+++ Data shown +++

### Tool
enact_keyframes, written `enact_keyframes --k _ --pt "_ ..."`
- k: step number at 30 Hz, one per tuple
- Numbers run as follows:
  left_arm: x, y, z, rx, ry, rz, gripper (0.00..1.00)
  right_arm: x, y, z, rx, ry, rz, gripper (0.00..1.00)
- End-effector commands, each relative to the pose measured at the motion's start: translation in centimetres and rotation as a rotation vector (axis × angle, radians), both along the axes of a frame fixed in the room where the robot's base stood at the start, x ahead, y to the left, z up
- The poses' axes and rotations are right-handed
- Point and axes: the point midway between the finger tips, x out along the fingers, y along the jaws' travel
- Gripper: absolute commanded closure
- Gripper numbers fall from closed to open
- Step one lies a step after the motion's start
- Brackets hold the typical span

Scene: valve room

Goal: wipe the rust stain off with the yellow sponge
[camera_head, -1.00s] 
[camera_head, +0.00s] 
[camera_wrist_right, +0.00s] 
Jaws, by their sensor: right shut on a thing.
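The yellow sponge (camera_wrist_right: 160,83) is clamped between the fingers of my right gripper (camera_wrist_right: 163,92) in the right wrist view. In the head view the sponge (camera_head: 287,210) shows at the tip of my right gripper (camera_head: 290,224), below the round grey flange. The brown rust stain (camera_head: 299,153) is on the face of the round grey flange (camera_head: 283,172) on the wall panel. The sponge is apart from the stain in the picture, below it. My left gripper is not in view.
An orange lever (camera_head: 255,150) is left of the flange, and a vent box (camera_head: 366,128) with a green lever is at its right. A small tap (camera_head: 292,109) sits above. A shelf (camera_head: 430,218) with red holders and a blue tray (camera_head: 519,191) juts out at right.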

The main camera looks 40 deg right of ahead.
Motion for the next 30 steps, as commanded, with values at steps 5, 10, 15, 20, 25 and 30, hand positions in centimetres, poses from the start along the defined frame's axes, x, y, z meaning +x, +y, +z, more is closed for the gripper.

+++

§ **The task**: Your answer should be a single number: the count of lines in the data that include the word "ahead".

§ **Solution to this exercise**: 2